Nearly 5,000 products are affected by China’s retaliatory tariffs.

JaxPort is a point of entry for many of the Chinese imported consumer goods affected — mostly items found at big-box retailers, Peek said, like consumer electronics, toys, clothing and furniture.

Peek said any impact on JaxPort’s bottom line will depend on the reaction from customers.

That response is uncertain. Peek said goods that were in route from China when the new tariffs were instituted Friday were not subject to the additional tax, and it’s unclear how long the tariffs will last.

Lake Ray, executive director of the First Coast Manufacturers Association trade group, remains optimistic that the Trump administration’s tariff trade dispute with China will make American-made goods more competitive long-term in world markets.

“I’m not sure what it’s going to do in terms of overall projects. Prices might be impacted in the short term, but in the long term, I think they’ll start to balance out,” he said.

Ray’s association represents the interests of area manufacturers and most purchase raw materials produced overseas to make their products.
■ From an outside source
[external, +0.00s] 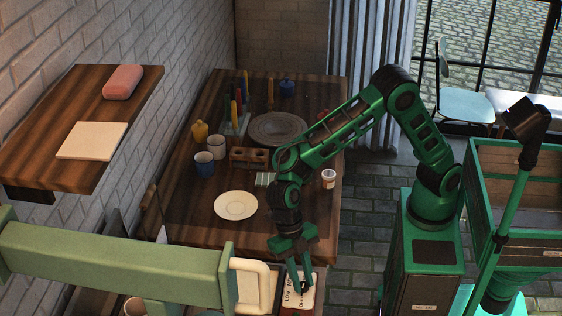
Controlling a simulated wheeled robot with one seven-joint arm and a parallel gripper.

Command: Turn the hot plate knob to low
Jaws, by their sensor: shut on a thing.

Prices that U.S. manufacturers were paying for imported Chinese raw steel spiked when the Trump administration instituted a 25% tariff. This will be expanded in June to include imported steel from Mexico, Canada and the European Union.

Ray doesn’t predict many Jacksonville-area businesses changing their practices because of the tariffs. He said companies like Metal Container Corp., which produces aluminum cans for Anheuser-Busch, PepsiCo and others, have seen production costs rise.

Ray said businesses that locked in raw material prices before the tariffs with long-term contracts are protected, but some contracts would be redrafted as the tariffs linger.

“It’s about the long game,” Ray said. “We’re moving toward a good space. We’re going to have some pain in the short term to get there.”